PARIS: La gauche s'est insurgée mardi contre l'absence de minute de silence à l'Assemblée nationale en hommage à Aboubakar Cissé, tué de plusieurs dizaines de coups de couteau vendredi dans une mosquée du Gard.

La France insoumise, qui appelle à une "mobilisation nationale contre l'islamophobie" le dimanche 11 mai, a demandé à la présidente de l'Assemblée nationale, Yaël Braun-Pivet, qu'une minute de silence soit observée mardi en ouverture de la séance des questions au gouvernement.

Le parti de gauche a toutefois annoncé avoir essuyé un refus de Mme Braun-Pivet au motif qu'il "n'y a pas de minute de silence pour des cas individuels", a rapporté Aurélie Trouvé, députée LFI (Seine-Saint-Denis).

La question a été soulevée en conférence des présidents, mais n'a pas recueilli de majorité de voix selon une source parlementaire, qui souligne que cette instance a décidé fin janvier "de ne plus faire de minutes de silence pour des cas individuels".

"On n'est pas sur un cas individuel, on est sur un meurtre islamophobe, sur un climat islamophobe dans le pays, et ne pas rendre hommage à Aboubakar Cissé est une très grave faute politique", a déploré le député LFI Thomas Portes.

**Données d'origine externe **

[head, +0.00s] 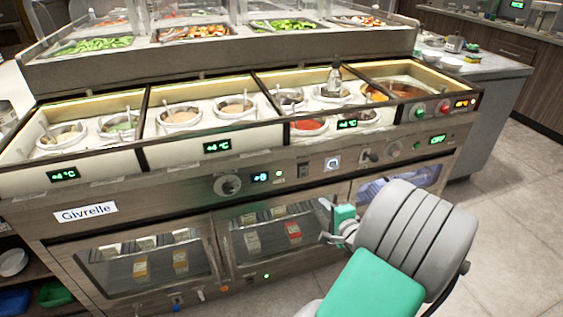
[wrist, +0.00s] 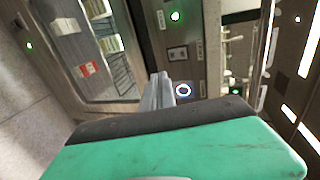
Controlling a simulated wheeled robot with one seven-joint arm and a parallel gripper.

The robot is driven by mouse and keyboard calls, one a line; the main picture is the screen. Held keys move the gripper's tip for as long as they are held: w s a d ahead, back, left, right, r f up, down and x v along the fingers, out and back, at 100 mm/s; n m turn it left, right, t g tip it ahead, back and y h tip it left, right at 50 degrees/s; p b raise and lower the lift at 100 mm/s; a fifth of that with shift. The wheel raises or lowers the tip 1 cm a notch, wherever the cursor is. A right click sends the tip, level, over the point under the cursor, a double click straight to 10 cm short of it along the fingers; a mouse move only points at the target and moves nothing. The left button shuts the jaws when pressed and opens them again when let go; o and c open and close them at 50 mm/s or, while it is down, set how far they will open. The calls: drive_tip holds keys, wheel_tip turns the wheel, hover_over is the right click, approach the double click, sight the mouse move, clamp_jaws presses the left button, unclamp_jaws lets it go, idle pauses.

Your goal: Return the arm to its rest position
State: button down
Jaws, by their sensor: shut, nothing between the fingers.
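My gripper (head: 327,222) is in front of the sauce counter (head: 130,195), low at the right of centre in the head view. Its fingers are closed together and hold nothing. My arm, with grey ribbed and green parts, reaches in from the lower right. In the wrist view the closed fingers (wrist: 158,90) point at the counter's front panel, near a round button with a lit ring (wrist: 183,90). From these views I cannot tell how far the fingertips are from the panel.
A knob (head: 228,185) and glass fridge doors (head: 148,262) are on the front. A grey side counter (head: 485,75) stands at the right. Open floor (head: 520,200) lies at the right.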

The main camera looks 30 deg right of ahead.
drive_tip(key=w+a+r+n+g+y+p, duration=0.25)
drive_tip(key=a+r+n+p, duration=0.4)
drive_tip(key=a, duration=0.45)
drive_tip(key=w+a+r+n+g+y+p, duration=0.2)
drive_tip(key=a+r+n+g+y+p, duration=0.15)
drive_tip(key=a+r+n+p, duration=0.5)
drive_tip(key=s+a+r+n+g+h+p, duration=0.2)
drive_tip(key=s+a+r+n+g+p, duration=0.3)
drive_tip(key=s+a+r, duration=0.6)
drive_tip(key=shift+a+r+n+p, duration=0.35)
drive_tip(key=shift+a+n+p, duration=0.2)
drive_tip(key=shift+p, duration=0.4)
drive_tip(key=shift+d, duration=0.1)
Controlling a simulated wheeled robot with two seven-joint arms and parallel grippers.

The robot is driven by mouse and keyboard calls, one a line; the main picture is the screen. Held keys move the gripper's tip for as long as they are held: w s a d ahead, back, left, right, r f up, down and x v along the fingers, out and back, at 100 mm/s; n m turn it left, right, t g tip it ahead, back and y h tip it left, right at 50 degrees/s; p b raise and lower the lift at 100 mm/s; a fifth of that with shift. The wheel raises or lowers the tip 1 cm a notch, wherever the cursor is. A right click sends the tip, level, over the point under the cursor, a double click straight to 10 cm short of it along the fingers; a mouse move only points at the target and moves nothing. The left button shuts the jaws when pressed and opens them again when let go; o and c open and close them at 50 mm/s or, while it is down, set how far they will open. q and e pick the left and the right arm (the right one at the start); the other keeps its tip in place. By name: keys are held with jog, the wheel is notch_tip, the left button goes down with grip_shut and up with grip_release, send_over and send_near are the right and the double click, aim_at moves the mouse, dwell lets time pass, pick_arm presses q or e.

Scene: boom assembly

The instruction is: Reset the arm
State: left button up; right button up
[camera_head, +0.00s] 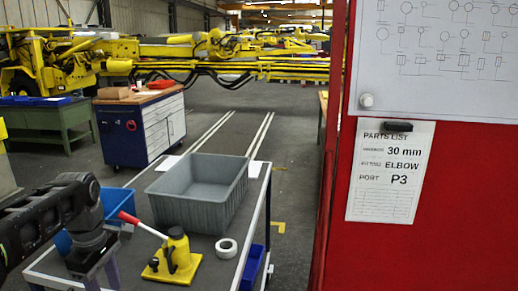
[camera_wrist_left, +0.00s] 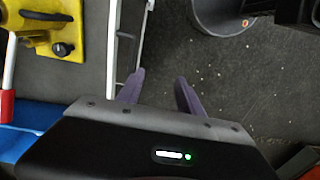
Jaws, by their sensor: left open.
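My left arm (camera_head: 45,218) comes in from the left in the head view, over the front left of a cart. Its gripper (camera_head: 101,279) points down near the cart's left edge, partly cut off by the frame's bottom. In the left wrist view the gripper (camera_wrist_left: 160,79) shows two purple fingers spread apart with nothing between them. Dark speckled floor lies beneath them, just beside the cart's pale edge rail (camera_wrist_left: 124,45). My right gripper is not in view.
A blue bin (camera_head: 118,204) sits close beside my left arm. A red panel (camera_head: 460,200) with papers blocks the right side.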

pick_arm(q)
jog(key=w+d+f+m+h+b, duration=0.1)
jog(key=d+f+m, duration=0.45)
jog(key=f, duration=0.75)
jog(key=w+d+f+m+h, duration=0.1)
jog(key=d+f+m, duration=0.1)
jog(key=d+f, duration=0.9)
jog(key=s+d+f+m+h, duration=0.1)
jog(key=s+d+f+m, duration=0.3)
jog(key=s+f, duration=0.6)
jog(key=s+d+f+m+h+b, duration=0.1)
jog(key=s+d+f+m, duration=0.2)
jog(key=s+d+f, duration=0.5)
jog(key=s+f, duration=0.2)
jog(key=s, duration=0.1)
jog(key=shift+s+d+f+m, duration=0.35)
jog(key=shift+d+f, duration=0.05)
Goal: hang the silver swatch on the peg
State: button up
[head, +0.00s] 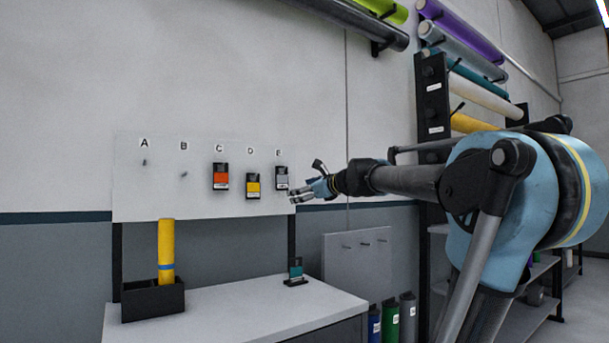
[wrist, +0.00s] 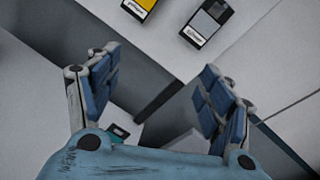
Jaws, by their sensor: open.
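The silver swatch (head: 281,178), a small card with a black label end, is on the white board (head: 150,200) below letter E. In the wrist view the silver swatch (wrist: 209,19) is at the top, beyond my fingertips. Bare pegs show under A (head: 144,162) and under B (head: 184,175). An orange-red swatch (head: 220,176) is under C and a yellow swatch (head: 253,186) under D. My gripper (head: 305,193) is just right of the silver swatch in the head view. In the wrist view my gripper (wrist: 160,63) is open, with nothing between its fingers.
A white-topped table (head: 240,312) stands below the board. On it are a black holder (head: 153,301) with a yellow roll (head: 166,245) and a small stand with a teal swatch (head: 295,269). A pegged panel (head: 358,262) leans right of the table. Vinyl rolls fill the rack at right.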

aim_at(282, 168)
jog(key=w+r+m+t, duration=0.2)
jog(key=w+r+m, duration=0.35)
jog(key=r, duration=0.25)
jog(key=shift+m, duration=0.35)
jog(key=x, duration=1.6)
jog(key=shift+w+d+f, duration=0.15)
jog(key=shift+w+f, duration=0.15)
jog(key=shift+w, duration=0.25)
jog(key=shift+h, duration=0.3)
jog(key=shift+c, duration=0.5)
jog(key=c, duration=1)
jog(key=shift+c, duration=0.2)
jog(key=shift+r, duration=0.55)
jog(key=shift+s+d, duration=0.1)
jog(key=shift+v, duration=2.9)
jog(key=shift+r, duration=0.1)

Le premier secrétaire du Parti socialiste, Olivier Faure, s'est dit sur X "scandalisé par le refus de Yaël Braun-Pivet d'accorder une minute de silence en hommage à Aboubakar Cissé". "Cet hommage républicain doit être rendu dans l'hémicycle", a abondé sur le même réseau social le patron des députés PS Boris Vallaud.

Benjamin Lucas, porte-parole du groupe écologiste, a lui-aussi regretté l'absence de cette minute de silence qui "aurait été un bon signal" envers "nos compatriotes musulmans qui sont insultés, injuriés en permanence".

Une décision également "vivement regrettée" par Stéphane Peu, chef du groupe communiste à l'Assemblée nationale. Son groupe posera mardi après-midi une question au gouvernement sur le meurtre d'Aboubakar Cissé.

Réunis autour de membres de la famille d'Aboubakar Cissé, mardi à l'Assemblée nationale, plusieurs leaders de gauche dont Olivier Faure et l'écologiste Marine Tondelier, ont insisté pour que cette minute de silence puisse avoir lieu.